▸ **RECORDED INFORMATION**:
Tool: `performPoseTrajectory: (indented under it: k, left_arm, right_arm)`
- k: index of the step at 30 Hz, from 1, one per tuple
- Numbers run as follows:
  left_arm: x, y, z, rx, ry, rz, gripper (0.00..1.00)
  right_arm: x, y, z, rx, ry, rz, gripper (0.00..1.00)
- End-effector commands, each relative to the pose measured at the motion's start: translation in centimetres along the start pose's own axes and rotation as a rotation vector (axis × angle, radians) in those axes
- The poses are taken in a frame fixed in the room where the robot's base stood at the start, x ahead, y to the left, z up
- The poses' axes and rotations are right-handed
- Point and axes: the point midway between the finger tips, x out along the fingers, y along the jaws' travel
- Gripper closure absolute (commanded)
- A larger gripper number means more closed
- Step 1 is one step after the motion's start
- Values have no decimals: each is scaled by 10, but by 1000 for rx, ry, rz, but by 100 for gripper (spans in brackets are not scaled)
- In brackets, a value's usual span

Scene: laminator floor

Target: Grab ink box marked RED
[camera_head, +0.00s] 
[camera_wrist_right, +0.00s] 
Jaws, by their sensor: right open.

▸ **WHAT YOU NEED TO DO**:
Could you give again exactly the lines from the line containing "[camera_head, +0.00s]" through the final line of the data above, and no others?

▸ **TASK RESPONSE**:
[camera_head, +0.00s] 
[camera_wrist_right, +0.00s] 
Jaws, by their sensor: right open.

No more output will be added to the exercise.